Конечно, это не только те семьи, которые здесь живут. А те семьи, которые здесь живут, вы знаете, некоторые решили, приняли такое решение, минимум трое, а так четверо, пятеро детей у них. В городе детей воспитывать сложнее.
— Вот Сидоровы. Я смотрю, Сидоровы всей семьёй, и четверо детей, приехали. Вы знаете, что самое интересное? Вот Сидоровы, Бурбаевы. И у Сидоровых два мальчика, которые поют и читают молитвы на клиросе. Одному 11, другому 13 лет. Совершенно великолепные, симпатичные мальчишки.
Что интересно, здесь идёшь по селу, с тобой каждый здоровается. Здороваются не только взрослые, здоровается каждый ребёнок. Вот я шла в первый раз, я была удивлена. Настолько воспитаны дети. Они с модными стрижками, они такие симпатичные, с ними можно поговорить о чём угодно. Они интересуются и гаджетами, и гоняют в футбол. Это совершенно нормальные, развитые дети. Это просто здорово. А родители их здесь работают и, в общем-то, как-то вот все очень дружны. Понимаете, мне кажется, здесь все поддерживают друг друга.
— Те, кто приезжает жить в общину, а не просто ходит в храм как прихожанин, те, конечно, разделяют идеалы общины. Потому что для нас Христовы заповеди являются первичными. То есть «Возлюби Бога» и «Возлюби ближнего». И если мы причащаемся из общей чаши, то, и выходя за стены храма, мы должны тоже что-то божеское делать. Потому что вера без дел мертва, как говорится в Евангелии.
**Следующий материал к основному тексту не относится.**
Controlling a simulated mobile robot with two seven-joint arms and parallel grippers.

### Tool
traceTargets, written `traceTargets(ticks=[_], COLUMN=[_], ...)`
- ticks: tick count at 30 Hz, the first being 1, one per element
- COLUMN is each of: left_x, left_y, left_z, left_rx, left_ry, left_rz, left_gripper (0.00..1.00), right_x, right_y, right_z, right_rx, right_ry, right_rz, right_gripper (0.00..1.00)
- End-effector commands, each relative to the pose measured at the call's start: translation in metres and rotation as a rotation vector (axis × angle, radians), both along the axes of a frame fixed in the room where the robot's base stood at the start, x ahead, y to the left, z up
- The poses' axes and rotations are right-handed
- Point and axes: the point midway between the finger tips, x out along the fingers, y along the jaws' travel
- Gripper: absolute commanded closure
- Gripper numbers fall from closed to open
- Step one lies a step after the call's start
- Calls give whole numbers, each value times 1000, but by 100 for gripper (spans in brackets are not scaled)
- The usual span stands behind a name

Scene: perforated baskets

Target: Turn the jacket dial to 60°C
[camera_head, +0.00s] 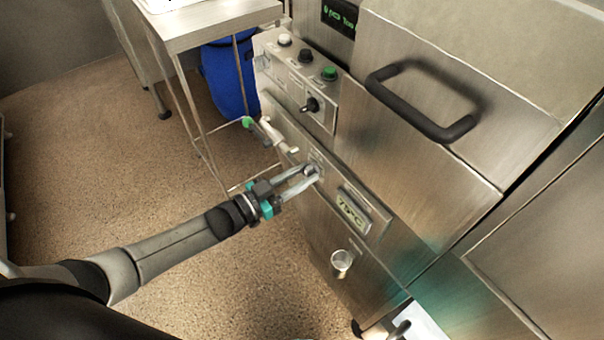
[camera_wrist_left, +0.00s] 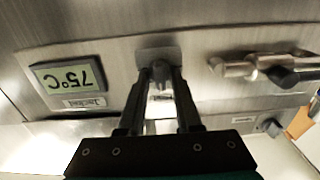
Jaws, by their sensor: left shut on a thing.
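The jacket dial (camera_wrist_left: 159,72) is a small dark knob on the steel front panel, mostly hidden between my left gripper's fingertips. My left gripper (camera_head: 311,172) is shut on the dial, and its fingers also show in the left wrist view (camera_wrist_left: 160,78). The jacket display (camera_head: 352,207) sits beside the dial and reads 75°C. The same display (camera_wrist_left: 69,77) appears upside down in the left wrist view. My right gripper is not in view.
A control box (camera_head: 295,80) with several buttons and a black switch is above the dial. A green-handled valve (camera_head: 262,130) sticks out on the left. A black bar handle (camera_head: 420,105) and a round outlet (camera_head: 341,262) project from the machine. A blue barrel (camera_head: 229,78) stands behind a steel table.

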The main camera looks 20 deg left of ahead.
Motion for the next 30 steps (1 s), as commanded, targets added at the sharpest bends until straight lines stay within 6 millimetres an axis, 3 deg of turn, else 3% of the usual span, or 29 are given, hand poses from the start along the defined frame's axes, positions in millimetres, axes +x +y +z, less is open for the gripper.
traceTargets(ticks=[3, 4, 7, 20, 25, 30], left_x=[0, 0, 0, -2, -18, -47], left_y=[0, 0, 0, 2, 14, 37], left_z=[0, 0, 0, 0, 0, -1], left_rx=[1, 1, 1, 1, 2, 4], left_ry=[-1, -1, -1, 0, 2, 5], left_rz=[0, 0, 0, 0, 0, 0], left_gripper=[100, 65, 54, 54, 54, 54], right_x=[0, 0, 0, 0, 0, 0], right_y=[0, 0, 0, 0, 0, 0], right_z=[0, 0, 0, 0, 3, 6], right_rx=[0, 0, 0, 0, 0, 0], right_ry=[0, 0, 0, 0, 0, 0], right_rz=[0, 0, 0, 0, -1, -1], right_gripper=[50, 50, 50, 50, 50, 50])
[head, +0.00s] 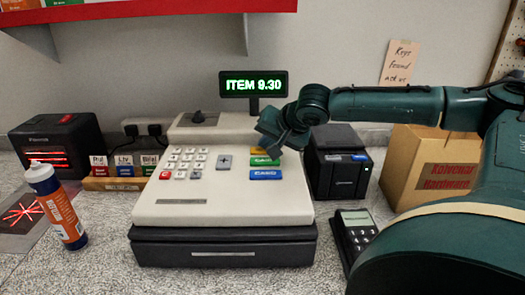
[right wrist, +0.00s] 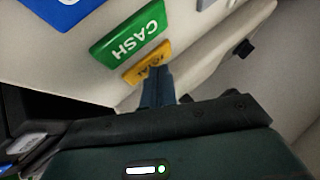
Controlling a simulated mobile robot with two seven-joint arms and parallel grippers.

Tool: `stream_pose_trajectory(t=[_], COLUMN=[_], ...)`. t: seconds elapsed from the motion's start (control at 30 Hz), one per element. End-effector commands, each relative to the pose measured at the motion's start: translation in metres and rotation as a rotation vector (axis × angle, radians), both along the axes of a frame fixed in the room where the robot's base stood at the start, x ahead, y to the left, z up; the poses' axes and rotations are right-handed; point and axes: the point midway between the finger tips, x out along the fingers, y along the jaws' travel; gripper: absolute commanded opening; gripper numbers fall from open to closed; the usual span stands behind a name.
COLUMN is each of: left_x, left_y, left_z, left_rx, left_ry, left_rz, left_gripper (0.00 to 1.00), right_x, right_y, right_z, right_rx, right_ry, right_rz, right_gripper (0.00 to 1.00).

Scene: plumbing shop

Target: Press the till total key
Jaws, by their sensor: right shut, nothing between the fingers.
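The cream till (head: 225,205) stands on the counter, its green display (head: 254,85) reading "ITEM 9.30". The yellow total key (head: 257,150) is the rearmost of the coloured keys at the till's right. In the right wrist view the yellow key (right wrist: 145,64) is partly covered by my fingers, its lettering cut off. My right gripper (head: 270,147) is shut and empty, fingertips at the yellow key; it also shows in the right wrist view (right wrist: 157,78). I cannot tell whether they touch. My left gripper is not in view.
The green cash key (head: 265,161) and blue card key (head: 266,174) lie in front of the yellow key. A black printer (head: 338,175), card terminal (head: 356,232) and cardboard box (head: 410,165) stand to the right. A tube (head: 57,210) and black scanner (head: 60,145) stand left.

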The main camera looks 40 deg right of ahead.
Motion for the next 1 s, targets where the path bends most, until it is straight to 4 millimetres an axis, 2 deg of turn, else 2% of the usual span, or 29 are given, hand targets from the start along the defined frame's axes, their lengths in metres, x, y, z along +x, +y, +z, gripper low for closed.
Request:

Поэтому у нас есть дела милосердия, которые нас всех объединяют. И все согласны, что воспитывать детей в этой традиции милосердной — это тоже хорошо, потому, что они не вырастают потребителями, они всё-таки учатся жертвовать собой ради кого-то, они видят, что это нормально. Что это вокруг их произрастает. Что ЭТО нормально, а другое ненормально, а не наоборот. Так что то, что они здороваются — это малая часть того, что они здесь имеют. У нас свой детский сад, там начинается среда. Выходят дети на улицу — тут тоже наш спорт, наш футбол, наш фольклор, наше культурное какое-то времяпрепровождение. Средой управляем мы сами, как мы считаем нужным. Поэтому у нас неприлично ругаться матом. У нас плохо курить на улице.
— Я не видела ругающихся матом и курящих.
Вы знаете, сегодня разговаривала в детском садике. И вот, до восемнадцати человек собирается группа. В такой вот деревне, в глуши, до восемнадцати человек в детский садик приводят детей, вы можете себе представить? Девочки говорят: «Вы знаете, трудно, когда восемнадцать человек, вот если поменьше, десять, уже полегче». Но что делать? Все православные и все понимают, что надо, и все друг другу помогают. Все свои. Такое какое-то просто дружелюбие. Вот это дружелюбие и понимание друг друга меня поражает.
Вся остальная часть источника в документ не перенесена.